Data shown
##########

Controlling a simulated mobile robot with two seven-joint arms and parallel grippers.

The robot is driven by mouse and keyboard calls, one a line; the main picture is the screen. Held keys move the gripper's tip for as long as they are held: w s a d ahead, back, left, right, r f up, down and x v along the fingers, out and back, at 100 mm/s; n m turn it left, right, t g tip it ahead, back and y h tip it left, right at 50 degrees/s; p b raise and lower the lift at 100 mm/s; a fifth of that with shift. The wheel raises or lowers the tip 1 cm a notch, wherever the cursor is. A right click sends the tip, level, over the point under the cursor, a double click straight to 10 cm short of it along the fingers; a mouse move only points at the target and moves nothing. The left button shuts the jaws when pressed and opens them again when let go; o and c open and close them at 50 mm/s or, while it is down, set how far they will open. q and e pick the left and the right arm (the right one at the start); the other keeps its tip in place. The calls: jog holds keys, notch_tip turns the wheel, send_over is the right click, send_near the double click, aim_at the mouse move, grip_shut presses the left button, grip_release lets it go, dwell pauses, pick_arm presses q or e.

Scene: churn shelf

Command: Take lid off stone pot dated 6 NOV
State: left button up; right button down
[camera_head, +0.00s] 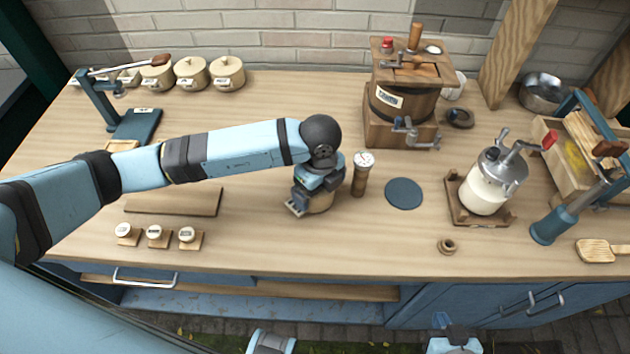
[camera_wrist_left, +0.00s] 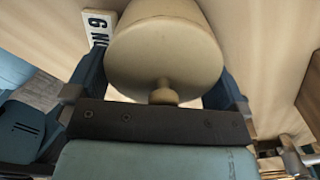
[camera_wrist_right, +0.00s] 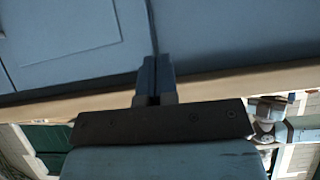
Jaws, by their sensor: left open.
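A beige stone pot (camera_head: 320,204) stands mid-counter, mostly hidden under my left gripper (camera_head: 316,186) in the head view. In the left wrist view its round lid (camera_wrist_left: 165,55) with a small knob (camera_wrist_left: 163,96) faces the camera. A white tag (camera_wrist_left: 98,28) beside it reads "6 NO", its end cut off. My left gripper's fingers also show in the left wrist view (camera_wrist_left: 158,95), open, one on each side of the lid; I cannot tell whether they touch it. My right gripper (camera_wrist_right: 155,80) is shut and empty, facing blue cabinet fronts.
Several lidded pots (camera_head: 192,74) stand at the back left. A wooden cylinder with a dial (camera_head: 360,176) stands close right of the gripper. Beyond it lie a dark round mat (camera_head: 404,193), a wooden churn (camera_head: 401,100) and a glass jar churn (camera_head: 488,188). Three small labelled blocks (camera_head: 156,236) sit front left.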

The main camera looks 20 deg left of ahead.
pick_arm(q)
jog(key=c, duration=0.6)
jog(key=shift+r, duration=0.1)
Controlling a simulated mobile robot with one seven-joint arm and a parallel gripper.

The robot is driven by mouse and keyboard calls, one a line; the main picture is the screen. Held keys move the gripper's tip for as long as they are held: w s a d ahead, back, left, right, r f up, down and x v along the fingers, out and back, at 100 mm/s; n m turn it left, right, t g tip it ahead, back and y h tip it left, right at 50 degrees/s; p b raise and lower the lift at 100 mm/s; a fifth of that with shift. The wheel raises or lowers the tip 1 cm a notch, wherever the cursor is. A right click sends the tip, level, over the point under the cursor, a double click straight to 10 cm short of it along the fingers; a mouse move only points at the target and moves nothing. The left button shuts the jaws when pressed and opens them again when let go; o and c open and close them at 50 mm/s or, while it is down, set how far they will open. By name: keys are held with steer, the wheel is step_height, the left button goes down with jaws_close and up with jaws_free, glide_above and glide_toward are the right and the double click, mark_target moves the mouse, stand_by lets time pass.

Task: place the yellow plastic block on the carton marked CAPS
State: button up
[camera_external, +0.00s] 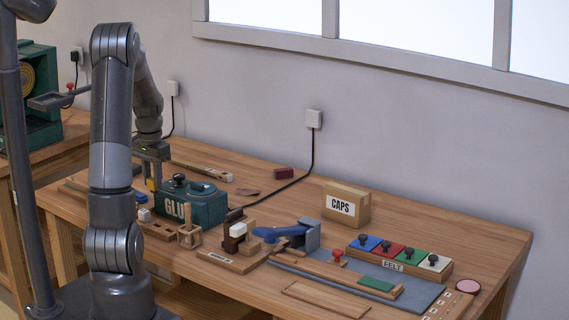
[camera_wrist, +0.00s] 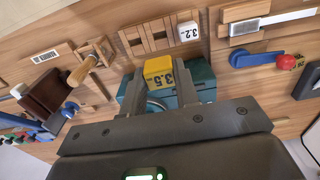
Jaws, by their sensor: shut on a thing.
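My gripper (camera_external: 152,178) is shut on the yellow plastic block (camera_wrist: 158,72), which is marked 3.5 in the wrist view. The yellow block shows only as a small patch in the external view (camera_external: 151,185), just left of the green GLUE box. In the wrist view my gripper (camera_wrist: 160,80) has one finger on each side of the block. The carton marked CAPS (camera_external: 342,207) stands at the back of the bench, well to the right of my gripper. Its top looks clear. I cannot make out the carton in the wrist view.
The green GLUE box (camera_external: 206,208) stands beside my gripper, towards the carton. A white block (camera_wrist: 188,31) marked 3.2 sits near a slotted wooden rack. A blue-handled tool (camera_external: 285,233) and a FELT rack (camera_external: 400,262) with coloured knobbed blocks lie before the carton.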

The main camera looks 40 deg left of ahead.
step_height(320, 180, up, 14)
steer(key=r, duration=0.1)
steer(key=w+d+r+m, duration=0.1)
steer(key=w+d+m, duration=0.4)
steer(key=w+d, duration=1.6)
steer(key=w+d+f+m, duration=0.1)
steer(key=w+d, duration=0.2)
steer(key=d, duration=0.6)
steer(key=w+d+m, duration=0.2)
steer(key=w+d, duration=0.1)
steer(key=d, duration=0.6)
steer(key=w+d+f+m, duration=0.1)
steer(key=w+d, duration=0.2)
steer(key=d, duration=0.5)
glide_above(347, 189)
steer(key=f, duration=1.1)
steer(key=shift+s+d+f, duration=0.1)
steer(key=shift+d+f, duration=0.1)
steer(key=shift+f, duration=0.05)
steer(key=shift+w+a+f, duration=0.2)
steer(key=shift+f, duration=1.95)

##########

Problem details
Pull out and copy each line containing the string "parallel".

Exercise output
Controlling a simulated mobile robot with two seven-joint arms and parallel grippers.
Controlling a simulated mobile robot with one seven-joint arm and a parallel gripper.

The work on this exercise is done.